Название | Как мы пишем. Писатели о литературе, о времени, о себе |
---|---|
Автор произведения | Коллектив авторов |
Жанр | Языкознание |
Серия | Азбука-бестселлер. Русская проза |
Издательство | Языкознание |
Год выпуска | 2018 |
isbn | 978-5-389-14618-1 |
Я был по своим взглядам ближе к почвенникам, мне нравилась деревенская проза, которую я как-то не оценил, учась в университете и предпочитая тогда западных авторов, но теперь Белов, Распутин, Астафьев сделались моими кумирами. Но – не Бондарев, например. Не Проскурин. Не Проханов. Приобретенный в молодости на семинарах по марксистко-ленинской философии антикоммунизм был во мне стоек, и я не мог забыть, как ходил по Садовому кольцу и упоенно орал «Долой КПСС!» в перестройку и как потом был счастлив, что советская система рухнула и в августе девяносто первого ничего у коммуняк не получилось. Само слово «советский» было для меня ругательным в противовес слову «русский». Позднее моим любимейшим и самым близким по духу писателем станет Леонид Бородин, отсидевший за свои русские, антисоветские убеждения много лет в брежневских и андроповских тюрьмах.
Девяностые были, наверное, самыми трудными, важными и прекрасными в моей жизни.
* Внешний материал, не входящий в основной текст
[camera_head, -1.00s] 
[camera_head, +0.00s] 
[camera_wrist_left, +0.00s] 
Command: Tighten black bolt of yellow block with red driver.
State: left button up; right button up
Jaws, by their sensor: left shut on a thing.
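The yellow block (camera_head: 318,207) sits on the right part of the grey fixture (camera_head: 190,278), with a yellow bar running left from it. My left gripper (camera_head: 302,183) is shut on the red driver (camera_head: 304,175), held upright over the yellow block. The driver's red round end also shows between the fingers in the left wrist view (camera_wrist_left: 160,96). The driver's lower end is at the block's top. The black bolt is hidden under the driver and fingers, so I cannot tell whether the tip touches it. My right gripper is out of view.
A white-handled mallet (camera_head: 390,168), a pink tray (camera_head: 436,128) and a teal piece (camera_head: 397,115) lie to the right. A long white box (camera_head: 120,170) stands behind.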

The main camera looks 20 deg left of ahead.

Я их ненавидел и любил, у меня многое получалось, но еще больше – не получалось, я был уже женат, однако жили мы довольно скудно, и я чувствовал себя обманутым, проигравшим, тем более что почти все мои друзья-филологи ушли из профессии и занимались кто чем: торговали недвижимостью, туристическими поездками, мебелью, они разбогатели, поднялись, а кто был я? Прозаик. Про заек, как тогда острили. Я получал гроши за свои повести и романы, пусть даже они печатались в самых лучших толстых журналах, и к «Октябрю» прибавилось «Знамя», а потом «Новый мир», «Грани» – несмотря на мое почвенничество, меня печатали журналы преимущественно либеральные. У меня выходили книжки, конечно, не такими большими тиражами, как самая первая, но все же выходили. Потихоньку что-то переводилось на другие языки, моя литературная судьба складывалась как будто удачно, а между тем порой не хватало денег на фрукты детям, и я понимал, что делаю не то.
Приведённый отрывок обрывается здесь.